_Goal_:
The exercise asks for every line of the data to be reproduced exactly.
--- START ---
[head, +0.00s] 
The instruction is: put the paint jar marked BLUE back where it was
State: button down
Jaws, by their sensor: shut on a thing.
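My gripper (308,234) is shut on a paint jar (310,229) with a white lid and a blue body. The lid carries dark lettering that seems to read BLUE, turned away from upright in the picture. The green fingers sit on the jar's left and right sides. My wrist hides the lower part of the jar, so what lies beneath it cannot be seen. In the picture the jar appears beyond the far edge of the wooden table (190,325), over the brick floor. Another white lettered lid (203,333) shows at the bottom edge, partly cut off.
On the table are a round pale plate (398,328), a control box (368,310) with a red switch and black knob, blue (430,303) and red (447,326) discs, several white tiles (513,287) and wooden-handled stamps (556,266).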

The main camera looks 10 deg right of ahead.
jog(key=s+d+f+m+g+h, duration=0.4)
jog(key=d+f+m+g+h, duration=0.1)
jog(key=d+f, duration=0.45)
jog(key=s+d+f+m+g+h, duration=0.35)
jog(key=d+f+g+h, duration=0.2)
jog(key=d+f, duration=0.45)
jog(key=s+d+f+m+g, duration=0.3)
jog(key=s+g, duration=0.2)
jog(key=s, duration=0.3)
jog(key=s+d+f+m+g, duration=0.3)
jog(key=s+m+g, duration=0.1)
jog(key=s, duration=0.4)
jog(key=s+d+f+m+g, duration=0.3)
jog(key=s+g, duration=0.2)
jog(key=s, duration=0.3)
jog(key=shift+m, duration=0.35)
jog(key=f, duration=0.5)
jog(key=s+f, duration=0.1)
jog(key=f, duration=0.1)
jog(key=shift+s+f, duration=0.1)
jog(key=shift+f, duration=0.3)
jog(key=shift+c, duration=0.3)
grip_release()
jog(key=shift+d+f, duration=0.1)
--- END ---
_Correct answer_:
[head, +0.00s] 
The instruction is: put the paint jar marked BLUE back where it was
State: button down
Jaws, by their sensor: shut on a thing.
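My gripper (308,234) is shut on a paint jar (310,229) with a white lid and a blue body. The lid carries dark lettering that seems to read BLUE, turned away from upright in the picture. The green fingers sit on the jar's left and right sides. My wrist hides the lower part of the jar, so what lies beneath it cannot be seen. In the picture the jar appears beyond the far edge of the wooden table (190,325), over the brick floor. Another white lettered lid (203,333) shows at the bottom edge, partly cut off.
On the table are a round pale plate (398,328), a control box (368,310) with a red switch and black knob, blue (430,303) and red (447,326) discs, several white tiles (513,287) and wooden-handled stamps (556,266).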

The main camera looks 10 deg right of ahead.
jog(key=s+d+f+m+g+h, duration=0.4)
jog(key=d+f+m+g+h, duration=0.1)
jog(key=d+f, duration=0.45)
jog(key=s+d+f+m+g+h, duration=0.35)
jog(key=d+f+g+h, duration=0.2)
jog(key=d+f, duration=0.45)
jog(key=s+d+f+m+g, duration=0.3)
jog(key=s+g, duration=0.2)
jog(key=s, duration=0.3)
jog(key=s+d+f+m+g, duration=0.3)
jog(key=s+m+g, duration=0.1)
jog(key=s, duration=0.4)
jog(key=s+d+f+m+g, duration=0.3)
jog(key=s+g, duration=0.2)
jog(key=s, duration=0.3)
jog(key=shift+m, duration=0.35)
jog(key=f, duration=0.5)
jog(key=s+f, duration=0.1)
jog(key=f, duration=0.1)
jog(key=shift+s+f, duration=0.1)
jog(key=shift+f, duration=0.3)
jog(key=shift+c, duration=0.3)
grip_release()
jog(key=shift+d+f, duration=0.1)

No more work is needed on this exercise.